At this time, a young Swiss war émigré named Jean-Pierre Chabloz, employed by the Brazilian government to create the marketing material for an agency recruiting workers into the rubber industry, arrived in Fotaleza. Chabloz became entranced by the murals he found on houses of the labourers his employer was trying to attract. Tracking the self-taught artist down, he encouraged da Silva to take up canvas and paper. Chabloz introduced the work nationally with an exhibition in 1945 in Rio de Janeiro and then participation in several exhibitions in Europe throughout the 1950s.
The paintings in the exhibition at Almine Rech London come from the height of da Silva’s power. By 1963, he had established an atelier, still in the same impoverished part of Fortaleza, employing a team of children and teenagers from his neighborhood as assistants, teaching them technique and inviting them to share the visual vocabulary he had by now established (in 2022 Piocoteca de São Paulo hosted a solo show of da Silva and included work from his now adult protégé).

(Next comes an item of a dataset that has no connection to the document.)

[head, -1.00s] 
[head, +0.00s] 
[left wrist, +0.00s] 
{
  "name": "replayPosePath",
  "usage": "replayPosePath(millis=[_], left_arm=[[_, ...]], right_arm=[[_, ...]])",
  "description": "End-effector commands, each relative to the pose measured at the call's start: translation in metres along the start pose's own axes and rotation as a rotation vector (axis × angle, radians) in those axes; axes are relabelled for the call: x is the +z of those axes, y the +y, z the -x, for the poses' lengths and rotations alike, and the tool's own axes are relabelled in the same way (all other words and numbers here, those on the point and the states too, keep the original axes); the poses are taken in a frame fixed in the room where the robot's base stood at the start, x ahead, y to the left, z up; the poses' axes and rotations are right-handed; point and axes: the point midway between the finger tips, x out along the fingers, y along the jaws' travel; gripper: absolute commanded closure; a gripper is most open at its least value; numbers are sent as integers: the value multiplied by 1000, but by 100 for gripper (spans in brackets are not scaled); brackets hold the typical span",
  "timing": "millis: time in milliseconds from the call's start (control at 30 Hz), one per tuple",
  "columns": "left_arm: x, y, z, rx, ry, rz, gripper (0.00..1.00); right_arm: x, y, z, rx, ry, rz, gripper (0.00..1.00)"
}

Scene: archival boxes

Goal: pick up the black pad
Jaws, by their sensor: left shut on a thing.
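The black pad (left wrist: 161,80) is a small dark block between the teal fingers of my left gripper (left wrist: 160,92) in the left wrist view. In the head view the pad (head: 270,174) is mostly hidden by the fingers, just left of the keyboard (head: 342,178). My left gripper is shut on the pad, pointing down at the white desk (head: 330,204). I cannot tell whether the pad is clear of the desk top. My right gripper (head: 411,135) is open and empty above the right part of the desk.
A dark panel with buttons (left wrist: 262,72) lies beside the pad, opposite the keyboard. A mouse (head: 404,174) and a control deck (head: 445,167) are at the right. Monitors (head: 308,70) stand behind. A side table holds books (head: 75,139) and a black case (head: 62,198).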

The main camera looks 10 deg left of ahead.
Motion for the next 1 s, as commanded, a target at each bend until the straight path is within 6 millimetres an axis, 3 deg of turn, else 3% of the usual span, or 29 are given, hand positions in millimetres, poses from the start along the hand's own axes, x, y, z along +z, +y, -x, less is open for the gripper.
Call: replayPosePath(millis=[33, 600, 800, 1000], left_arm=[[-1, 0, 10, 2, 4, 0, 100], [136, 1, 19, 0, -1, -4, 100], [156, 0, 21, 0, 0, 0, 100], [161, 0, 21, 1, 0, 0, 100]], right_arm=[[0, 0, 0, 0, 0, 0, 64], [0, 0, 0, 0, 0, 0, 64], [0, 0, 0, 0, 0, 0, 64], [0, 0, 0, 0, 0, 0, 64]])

These works demonstrate the particular spatial composition da Silva employed, in which the animals vary—the fish are joined by birds and dragons and composite beasts—positions and details would change, but the same sense of framing is preserved.

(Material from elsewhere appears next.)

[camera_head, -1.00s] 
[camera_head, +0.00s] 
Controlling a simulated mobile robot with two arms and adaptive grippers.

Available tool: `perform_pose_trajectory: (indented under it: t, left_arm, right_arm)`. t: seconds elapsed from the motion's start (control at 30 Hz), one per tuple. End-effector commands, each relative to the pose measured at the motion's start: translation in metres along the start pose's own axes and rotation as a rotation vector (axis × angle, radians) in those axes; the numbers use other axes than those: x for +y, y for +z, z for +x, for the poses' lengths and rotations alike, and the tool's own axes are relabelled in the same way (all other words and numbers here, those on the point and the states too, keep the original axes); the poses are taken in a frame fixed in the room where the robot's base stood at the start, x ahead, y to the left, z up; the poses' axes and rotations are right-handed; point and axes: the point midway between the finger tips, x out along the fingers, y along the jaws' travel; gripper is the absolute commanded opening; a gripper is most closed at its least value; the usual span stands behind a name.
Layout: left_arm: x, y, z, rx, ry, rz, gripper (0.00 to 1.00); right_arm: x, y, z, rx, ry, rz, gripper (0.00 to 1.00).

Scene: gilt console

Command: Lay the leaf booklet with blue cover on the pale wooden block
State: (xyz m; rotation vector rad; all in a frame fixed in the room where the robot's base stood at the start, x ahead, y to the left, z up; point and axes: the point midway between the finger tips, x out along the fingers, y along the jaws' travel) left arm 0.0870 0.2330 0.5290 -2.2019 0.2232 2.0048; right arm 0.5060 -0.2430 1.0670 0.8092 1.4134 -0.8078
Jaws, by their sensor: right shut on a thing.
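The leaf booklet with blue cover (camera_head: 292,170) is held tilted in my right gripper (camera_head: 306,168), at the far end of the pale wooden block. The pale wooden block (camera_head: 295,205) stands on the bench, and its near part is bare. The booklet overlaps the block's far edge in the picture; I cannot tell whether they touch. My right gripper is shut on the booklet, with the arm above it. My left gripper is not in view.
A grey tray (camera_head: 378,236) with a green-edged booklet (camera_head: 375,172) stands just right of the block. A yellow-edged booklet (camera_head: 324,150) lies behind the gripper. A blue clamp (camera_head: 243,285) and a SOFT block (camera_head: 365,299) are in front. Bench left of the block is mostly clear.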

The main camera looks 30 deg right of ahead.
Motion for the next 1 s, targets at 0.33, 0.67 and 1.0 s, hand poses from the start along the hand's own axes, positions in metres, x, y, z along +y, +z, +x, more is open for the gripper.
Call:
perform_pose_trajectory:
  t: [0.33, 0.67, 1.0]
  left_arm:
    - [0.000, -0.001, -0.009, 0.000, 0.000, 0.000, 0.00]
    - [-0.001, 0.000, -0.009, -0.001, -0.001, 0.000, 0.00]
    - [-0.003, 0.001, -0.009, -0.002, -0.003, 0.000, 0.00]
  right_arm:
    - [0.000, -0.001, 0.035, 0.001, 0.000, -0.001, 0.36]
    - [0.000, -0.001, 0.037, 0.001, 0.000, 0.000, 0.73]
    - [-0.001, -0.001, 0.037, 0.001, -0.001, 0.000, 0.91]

In one painting from 1966, we see a large reptilian creature with an exuberant green fin and a head bedecked with two blue feathers as it circles a snake. The creatures both open their mouths, their tongues hissing in aggression, both seemingly unaware that a third crocodile-esque creature is wrapping itself around them both, its tale completing this whirlpool of movement. That circular composition is found in a second work in which two winged fish fold in on each other (Untitled, 1960s); in a work on paper in which one large sea monster doubles over so that it might devour a trio of smaller fish (Untitled, 1966); and a second work on paper in which three cockerels seem to be in a fight, reeling mid-air (Untitled, 1965). This circularity, in which the precarious divide between life and death is made evident, nods towards the nonlinear concept of time of many Amerindian cultures, in which spirits can be found living after death in the bodies of non-human animals, flora, and other natural elements. The human, animal, and spirit are rendered indivisible, what anthropologist Eduardo Viveiros de Castro called the “cosmological perspectivism” of "multinaturalism." It is notable that the animals are painted out of place: of the fauna pictured in the fourteen works exhibited here, just one, a bird of paradise in the most recent painting (and the only boasting a title, Ave do Paraíso, 1971), is shown in a discernible location, with lush forest ferns lapping at the animal’s clawed feet. Typically, the subjects are depicted out of place, out of time, against a monochrome background or a richly patterned but ultimately abstract space; a visual of an unfathomable worldview (to non-indigenous human animal eyes) that integrates space, the forest, water, fire and wind. Another repeated motif of the paintings is the artist’s interest in mouths: in most of his works, the creatures are shown open mouthed, rather than nod to Oswald de Andrade’s Manifesto Antropófago, here the gullet a portal, a liminal space, between the outside and inside of the beast, between the here and now and the elsewhere and immaterial.
Such was the recognition da Silva received that in 1966 he represented Brazil at the Venice Biennale, the first artist with indigenous heritage to do so. But the artist’s mental health was thought to be deteriorating. So too was his relationship with Chabloz, who would later criticise the artist in public for his productivity and the atelier in which he shared his talents. At the center of the argument was a profound misunderstanding of da Silva’s project and its radicality within contemporary art of the time and today. For Chabloz, the figure of the artist was a lone genius; but to da Silva his art was never about his unique production, but a way of sharing a community of stories and of providing a portal into alternative modes of speaking and living that had existed before the colonization of Brazil. The works here bear Chico da Silva’s signature, but, he argued, they belong to a tradition that exists far beyond him and beyond the material realm.